#img2img improving

81 messages · Page 1 of 1 (latest)

mystic rover
#

Hi!
I have a very bad UX with img2img in the current gui.

For now I need to load an image from the left menu.
But if I have previously generated a picture, it is in the center area and the «generate» button is above it.
So when I load a picture, I often get confused about which one will be processed. Because I have to click the «generate» button elsewhere, they don't seem related.

I think it's better to either separate img2img completely into its own tab, or embed it directly into the image area in the center, so I can drag images from the right area or from a folder and just replace the active dragged one, with understanding that img2img now works, not txt2img.
But it's better to separate the whole thing so as not to overload the interface.

The same goes for the realsrgan and gfpgan options - they are available at the top in the central area, but are also present on the left. At the same time, they can be disabled on the left, but still work. But if they are disabled on the left, they, if I remember correctly, have no effect on processing when the image is loaded in img2img. That's all a bit confusing.

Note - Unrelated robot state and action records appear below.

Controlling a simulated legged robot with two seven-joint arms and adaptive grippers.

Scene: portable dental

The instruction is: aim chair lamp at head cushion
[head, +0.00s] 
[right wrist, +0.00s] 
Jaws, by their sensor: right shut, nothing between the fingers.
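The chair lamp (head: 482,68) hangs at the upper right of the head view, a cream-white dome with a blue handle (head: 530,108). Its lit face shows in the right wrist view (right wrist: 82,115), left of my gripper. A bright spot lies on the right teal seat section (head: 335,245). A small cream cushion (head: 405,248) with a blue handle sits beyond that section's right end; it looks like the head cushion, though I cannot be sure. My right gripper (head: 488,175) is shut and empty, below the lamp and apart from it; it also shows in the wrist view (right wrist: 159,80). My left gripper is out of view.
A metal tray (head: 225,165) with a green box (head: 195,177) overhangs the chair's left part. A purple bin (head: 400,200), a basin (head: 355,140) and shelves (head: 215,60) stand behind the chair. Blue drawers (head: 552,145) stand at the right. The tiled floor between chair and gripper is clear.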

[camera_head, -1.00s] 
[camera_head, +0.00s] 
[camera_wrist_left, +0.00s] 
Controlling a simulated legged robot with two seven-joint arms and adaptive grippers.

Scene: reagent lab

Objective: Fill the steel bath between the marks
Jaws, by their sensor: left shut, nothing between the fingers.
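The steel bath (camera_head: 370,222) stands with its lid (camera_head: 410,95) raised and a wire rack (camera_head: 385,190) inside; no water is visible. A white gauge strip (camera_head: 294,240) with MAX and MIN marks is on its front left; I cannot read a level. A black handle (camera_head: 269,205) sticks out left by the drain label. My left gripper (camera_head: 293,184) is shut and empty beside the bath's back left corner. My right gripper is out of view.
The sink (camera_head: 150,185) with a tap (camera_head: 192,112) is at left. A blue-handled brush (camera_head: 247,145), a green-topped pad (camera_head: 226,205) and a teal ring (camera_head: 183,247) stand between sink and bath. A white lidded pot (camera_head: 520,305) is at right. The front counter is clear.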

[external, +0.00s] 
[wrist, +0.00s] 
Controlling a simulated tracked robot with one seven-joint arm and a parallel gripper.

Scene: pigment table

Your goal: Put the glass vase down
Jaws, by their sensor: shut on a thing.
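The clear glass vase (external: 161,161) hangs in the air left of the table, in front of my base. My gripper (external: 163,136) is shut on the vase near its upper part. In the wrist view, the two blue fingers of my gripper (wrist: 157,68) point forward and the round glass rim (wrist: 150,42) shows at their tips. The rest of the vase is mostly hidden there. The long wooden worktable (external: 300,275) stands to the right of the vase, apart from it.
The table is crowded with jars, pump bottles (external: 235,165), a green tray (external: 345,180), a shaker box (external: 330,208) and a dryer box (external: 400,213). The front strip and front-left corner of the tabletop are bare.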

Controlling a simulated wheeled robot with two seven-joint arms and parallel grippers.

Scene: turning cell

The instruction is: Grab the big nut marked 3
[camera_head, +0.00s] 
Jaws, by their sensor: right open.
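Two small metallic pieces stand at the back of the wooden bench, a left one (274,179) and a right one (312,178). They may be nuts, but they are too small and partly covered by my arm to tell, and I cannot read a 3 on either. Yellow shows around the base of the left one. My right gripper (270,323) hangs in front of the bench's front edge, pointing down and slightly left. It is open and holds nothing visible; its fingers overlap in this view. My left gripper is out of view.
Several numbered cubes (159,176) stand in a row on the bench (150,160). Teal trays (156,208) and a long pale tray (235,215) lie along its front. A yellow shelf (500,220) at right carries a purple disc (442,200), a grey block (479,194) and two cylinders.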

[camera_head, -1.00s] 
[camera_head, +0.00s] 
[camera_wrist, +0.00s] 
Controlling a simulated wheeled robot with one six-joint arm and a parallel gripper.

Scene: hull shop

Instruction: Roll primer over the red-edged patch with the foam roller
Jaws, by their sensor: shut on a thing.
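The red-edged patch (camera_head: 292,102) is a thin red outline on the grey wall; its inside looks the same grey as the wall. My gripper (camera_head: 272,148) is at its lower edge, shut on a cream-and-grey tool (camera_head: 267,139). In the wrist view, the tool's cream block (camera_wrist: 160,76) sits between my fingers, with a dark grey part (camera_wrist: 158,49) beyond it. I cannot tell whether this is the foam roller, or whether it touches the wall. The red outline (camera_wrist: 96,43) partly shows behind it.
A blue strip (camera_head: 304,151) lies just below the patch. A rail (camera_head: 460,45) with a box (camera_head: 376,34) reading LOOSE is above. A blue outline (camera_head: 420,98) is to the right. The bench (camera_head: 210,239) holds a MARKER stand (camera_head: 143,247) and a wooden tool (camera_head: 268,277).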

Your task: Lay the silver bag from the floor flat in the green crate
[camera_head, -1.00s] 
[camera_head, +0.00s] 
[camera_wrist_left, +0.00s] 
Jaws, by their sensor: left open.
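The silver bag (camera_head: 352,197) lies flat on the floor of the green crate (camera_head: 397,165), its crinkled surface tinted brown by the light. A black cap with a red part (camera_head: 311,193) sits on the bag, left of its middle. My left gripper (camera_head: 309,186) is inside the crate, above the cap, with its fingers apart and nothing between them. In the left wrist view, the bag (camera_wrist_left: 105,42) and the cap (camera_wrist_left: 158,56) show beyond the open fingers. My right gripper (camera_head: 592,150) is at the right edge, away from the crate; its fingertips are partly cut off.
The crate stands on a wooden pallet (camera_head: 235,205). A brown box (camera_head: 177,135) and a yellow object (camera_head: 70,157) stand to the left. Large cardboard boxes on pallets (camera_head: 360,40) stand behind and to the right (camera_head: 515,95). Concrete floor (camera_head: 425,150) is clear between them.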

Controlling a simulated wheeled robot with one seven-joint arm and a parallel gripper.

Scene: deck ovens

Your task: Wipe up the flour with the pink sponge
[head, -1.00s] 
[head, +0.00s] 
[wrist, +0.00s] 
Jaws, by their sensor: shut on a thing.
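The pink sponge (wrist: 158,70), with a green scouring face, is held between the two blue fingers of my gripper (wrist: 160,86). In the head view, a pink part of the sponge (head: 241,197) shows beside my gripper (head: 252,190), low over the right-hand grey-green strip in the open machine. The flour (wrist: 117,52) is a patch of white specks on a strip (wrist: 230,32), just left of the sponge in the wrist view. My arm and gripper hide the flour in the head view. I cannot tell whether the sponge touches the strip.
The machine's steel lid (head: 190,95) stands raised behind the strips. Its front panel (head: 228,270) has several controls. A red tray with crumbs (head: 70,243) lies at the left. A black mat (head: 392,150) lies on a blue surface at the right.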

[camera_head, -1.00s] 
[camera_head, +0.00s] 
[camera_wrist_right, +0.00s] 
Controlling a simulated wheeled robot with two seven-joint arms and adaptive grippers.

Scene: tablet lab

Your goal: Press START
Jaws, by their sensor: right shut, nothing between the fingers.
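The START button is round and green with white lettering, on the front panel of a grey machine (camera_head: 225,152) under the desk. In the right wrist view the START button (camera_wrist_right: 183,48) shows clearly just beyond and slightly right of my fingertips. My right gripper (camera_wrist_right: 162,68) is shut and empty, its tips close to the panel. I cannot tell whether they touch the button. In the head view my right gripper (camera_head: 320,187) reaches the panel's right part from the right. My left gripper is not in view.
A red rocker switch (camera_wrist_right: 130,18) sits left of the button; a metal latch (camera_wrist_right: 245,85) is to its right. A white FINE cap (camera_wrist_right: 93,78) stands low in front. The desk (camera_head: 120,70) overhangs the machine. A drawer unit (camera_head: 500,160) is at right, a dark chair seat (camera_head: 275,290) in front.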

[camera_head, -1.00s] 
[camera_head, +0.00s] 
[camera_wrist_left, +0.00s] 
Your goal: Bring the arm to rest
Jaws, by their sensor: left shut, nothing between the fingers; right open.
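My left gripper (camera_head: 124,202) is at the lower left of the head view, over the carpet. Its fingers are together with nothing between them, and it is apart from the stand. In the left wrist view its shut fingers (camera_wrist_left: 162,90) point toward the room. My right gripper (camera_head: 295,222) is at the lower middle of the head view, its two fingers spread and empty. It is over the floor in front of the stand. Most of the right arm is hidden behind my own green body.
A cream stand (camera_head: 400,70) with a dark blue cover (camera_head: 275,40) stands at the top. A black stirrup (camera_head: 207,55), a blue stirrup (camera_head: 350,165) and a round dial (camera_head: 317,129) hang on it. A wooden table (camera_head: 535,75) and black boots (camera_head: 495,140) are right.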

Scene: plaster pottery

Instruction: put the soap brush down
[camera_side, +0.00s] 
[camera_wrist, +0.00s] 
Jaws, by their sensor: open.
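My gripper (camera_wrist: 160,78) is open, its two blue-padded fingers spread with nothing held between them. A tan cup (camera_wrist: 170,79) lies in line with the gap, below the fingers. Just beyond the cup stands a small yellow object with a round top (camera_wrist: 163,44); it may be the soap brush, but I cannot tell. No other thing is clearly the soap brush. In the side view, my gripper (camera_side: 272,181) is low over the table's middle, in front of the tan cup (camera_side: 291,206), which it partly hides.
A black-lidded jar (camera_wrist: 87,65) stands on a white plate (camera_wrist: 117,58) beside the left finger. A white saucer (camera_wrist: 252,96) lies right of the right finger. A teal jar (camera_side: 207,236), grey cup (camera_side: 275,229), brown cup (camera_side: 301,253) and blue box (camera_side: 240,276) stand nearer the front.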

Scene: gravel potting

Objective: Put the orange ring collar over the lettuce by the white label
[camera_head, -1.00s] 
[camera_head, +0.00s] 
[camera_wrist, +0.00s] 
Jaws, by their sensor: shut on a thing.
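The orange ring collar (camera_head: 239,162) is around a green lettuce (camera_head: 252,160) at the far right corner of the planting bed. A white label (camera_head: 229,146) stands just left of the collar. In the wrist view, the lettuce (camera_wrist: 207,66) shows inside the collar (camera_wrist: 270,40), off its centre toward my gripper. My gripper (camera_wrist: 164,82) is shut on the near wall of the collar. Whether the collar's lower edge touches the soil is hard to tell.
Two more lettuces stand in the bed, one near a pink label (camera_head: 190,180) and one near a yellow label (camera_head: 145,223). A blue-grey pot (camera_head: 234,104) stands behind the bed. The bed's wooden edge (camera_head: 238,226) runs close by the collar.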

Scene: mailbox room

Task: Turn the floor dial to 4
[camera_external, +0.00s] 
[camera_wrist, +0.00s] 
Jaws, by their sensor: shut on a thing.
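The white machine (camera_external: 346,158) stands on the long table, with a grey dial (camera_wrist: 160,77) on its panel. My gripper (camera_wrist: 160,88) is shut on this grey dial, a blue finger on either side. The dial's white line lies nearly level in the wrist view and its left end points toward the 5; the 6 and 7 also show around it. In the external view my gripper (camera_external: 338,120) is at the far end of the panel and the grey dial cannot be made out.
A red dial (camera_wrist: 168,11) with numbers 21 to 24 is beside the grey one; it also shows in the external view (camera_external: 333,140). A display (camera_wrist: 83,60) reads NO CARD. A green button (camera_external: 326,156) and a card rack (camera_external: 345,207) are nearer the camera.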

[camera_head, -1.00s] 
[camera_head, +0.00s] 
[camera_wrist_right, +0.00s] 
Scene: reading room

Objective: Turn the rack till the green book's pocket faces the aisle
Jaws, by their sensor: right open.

**The main question is: do I need to describe algorithms (flows, mindmaps) for the main functions? How are they related, what affects what, how it all must work? Or do we solve these problems with modularity and nodes, and current ui is too raw? **

@merry ivy @vestal flame

merry ivy
#

I think there's meaningful UI/UX work to be done on the existing UI - It's functional but not streamlined for common workflows - I think, realistically, we don't know "who we want to be for", and are just collecting all of the tools/capabilities right now

#

The current UI requires a level of familiarity with the different functions that isn't exactly "noob friendly"

#

I won't have time until this weekend (Damn you, day job!) to do this, but I want to put together some abstract flows/mindmaps as well - I'd love to see what you come up with

mystic rover
#

Yeah, I still don’t understand it clear. But with all the features we have it may be a pro tool. Maybe with a simplified gui for beginners

vestal flame
#

It is indeed confusing. The ESRGAN and GFPGAN toggles on the left are to enable and disable those as extra post-generation steps which are taken automatically after generating an image. This is just how the old UI was built - you couldn't just upscale an image independently; you could only add upscale as a post-generation step.

The buttons above the current image are to run ESRGAN/GFPGAN independently on the image.

For both post-generation and independent running of ESRGAN/GFPGAN, we need to allow configuration of ESRGAN/GFPGAN, so the settings are always on the left.

I'm not sure about separating img2img into a separate tab, because you still need to provide a prompt.

#

What if we have two tabs - Generation and Postprocessing. On the Generation tab, there are toggles for ESRGAN and GFPGAN (and any others we add), wihch enable running those steps immediately after generation. The settings are not displayed there, though.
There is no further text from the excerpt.